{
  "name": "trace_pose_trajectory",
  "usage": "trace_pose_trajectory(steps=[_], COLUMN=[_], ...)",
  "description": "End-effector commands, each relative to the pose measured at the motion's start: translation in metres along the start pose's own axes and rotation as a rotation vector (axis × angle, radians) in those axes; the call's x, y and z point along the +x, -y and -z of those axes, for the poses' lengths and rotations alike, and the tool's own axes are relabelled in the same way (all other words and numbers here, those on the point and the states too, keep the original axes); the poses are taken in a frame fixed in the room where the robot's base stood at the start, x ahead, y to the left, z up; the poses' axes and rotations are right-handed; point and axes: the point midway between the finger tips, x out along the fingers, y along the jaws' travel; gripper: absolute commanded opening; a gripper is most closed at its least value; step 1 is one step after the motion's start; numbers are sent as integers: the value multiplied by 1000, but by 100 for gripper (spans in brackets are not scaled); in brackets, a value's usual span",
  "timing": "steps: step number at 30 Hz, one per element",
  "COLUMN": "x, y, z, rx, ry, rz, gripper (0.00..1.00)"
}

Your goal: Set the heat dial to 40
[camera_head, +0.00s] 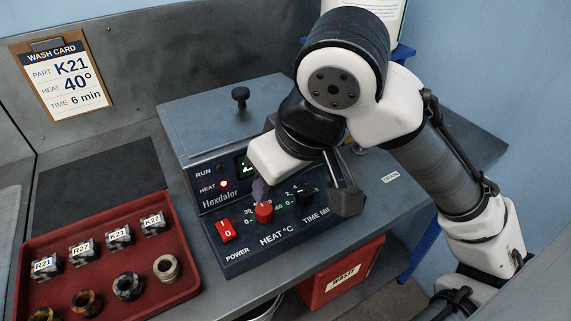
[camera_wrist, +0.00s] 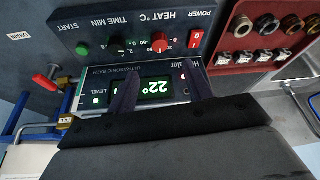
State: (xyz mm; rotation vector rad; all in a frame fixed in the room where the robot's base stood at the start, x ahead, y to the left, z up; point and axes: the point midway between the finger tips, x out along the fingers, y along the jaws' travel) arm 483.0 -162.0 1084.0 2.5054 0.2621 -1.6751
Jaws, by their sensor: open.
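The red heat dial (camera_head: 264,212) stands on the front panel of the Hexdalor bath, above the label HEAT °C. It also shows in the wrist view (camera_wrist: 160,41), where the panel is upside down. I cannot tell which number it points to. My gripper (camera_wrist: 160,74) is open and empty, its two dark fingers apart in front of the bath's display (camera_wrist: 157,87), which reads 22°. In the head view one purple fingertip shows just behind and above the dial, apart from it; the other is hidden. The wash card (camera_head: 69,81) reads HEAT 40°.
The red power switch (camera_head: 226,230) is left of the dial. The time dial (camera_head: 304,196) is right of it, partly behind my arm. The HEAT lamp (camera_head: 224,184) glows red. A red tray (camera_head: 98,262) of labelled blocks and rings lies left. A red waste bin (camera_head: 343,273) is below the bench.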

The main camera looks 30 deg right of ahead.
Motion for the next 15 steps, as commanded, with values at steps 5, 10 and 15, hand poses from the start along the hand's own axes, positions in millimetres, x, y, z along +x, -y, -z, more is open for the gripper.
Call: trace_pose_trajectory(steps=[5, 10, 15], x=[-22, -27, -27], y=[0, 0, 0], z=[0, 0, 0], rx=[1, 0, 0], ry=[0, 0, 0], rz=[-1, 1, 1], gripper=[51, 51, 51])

__________________________________________________

The task:
Your task is to repeat the data above exactly while excluding the pictures.

Correct response:
{
  "name": "trace_pose_trajectory",
  "usage": "trace_pose_trajectory(steps=[_], COLUMN=[_], ...)",
  "description": "End-effector commands, each relative to the pose measured at the motion's start: translation in metres along the start pose's own axes and rotation as a rotation vector (axis × angle, radians) in those axes; the call's x, y and z point along the +x, -y and -z of those axes, for the poses' lengths and rotations alike, and the tool's own axes are relabelled in the same way (all other words and numbers here, those on the point and the states too, keep the original axes); the poses are taken in a frame fixed in the room where the robot's base stood at the start, x ahead, y to the left, z up; the poses' axes and rotations are right-handed; point and axes: the point midway between the finger tips, x out along the fingers, y along the jaws' travel; gripper: absolute commanded opening; a gripper is most closed at its least value; step 1 is one step after the motion's start; numbers are sent as integers: the value multiplied by 1000, but by 100 for gripper (spans in brackets are not scaled); in brackets, a value's usual span",
  "timing": "steps: step number at 30 Hz, one per element",
  "COLUMN": "x, y, z, rx, ry, rz, gripper (0.00..1.00)"
}

Your goal: Set the heat dial to 40
[camera_head, +0.00s] 
[camera_wrist, +0.00s] 
State: (xyz mm; rotation vector rad; all in a frame fixed in the room where the robot's base stood at the start, x ahead, y to the left, z up; point and axes: the point midway between the finger tips, x out along the fingers, y along the jaws' travel) arm 483.0 -162.0 1084.0 2.5054 0.2621 -1.6751
Jaws, by their sensor: open.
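The red heat dial (camera_head: 264,212) stands on the front panel of the Hexdalor bath, above the label HEAT °C. It also shows in the wrist view (camera_wrist: 160,41), where the panel is upside down. I cannot tell which number it points to. My gripper (camera_wrist: 160,74) is open and empty, its two dark fingers apart in front of the bath's display (camera_wrist: 157,87), which reads 22°. In the head view one purple fingertip shows just behind and above the dial, apart from it; the other is hidden. The wash card (camera_head: 69,81) reads HEAT 40°.
The red power switch (camera_head: 226,230) is left of the dial. The time dial (camera_head: 304,196) is right of it, partly behind my arm. The HEAT lamp (camera_head: 224,184) glows red. A red tray (camera_head: 98,262) of labelled blocks and rings lies left. A red waste bin (camera_head: 343,273) is below the bench.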

The main camera looks 30 deg right of ahead.
Motion for the next 15 steps, as commanded, with values at steps 5, 10 and 15, hand poses from the start along the hand's own axes, positions in millimetres, x, y, z along +x, -y, -z, more is open for the gripper.
Call: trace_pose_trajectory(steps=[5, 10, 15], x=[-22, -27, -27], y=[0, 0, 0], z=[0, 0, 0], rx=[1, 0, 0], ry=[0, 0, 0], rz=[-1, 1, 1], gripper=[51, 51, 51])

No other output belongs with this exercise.